(What you are asked to do): Check every line of the material below for the string "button", and return the ones that have it.

# Data start

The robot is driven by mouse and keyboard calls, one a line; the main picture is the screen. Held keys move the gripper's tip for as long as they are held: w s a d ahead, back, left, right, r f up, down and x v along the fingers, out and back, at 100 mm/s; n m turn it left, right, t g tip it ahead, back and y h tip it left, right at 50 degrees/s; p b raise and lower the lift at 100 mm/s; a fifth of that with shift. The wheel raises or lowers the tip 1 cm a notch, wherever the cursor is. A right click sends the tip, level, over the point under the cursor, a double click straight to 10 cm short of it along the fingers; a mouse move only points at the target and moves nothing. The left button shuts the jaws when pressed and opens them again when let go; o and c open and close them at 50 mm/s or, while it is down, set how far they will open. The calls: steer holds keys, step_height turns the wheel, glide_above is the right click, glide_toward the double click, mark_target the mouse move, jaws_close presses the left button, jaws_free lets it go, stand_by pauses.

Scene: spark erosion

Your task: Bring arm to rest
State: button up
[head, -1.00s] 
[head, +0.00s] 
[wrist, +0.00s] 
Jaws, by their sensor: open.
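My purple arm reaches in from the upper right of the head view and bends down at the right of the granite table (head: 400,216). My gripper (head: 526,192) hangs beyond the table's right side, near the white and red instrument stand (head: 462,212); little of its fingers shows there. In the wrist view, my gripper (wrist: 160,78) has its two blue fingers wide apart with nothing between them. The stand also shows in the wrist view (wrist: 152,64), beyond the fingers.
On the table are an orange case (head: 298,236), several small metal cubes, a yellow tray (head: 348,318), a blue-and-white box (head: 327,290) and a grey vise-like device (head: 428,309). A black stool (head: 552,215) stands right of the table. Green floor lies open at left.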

# Data end

(Task answer):
The robot is driven by mouse and keyboard calls, one a line; the main picture is the screen. Held keys move the gripper's tip for as long as they are held: w s a d ahead, back, left, right, r f up, down and x v along the fingers, out and back, at 100 mm/s; n m turn it left, right, t g tip it ahead, back and y h tip it left, right at 50 degrees/s; p b raise and lower the lift at 100 mm/s; a fifth of that with shift. The wheel raises or lowers the tip 1 cm a notch, wherever the cursor is. A right click sends the tip, level, over the point under the cursor, a double click straight to 10 cm short of it along the fingers; a mouse move only points at the target and moves nothing. The left button shuts the jaws when pressed and opens them again when let go; o and c open and close them at 50 mm/s or, while it is down, set how far they will open. The calls: steer holds keys, step_height turns the wheel, glide_above is the right click, glide_toward the double click, mark_target the mouse move, jaws_close presses the left button, jaws_free lets it go, stand_by pauses.
State: button up

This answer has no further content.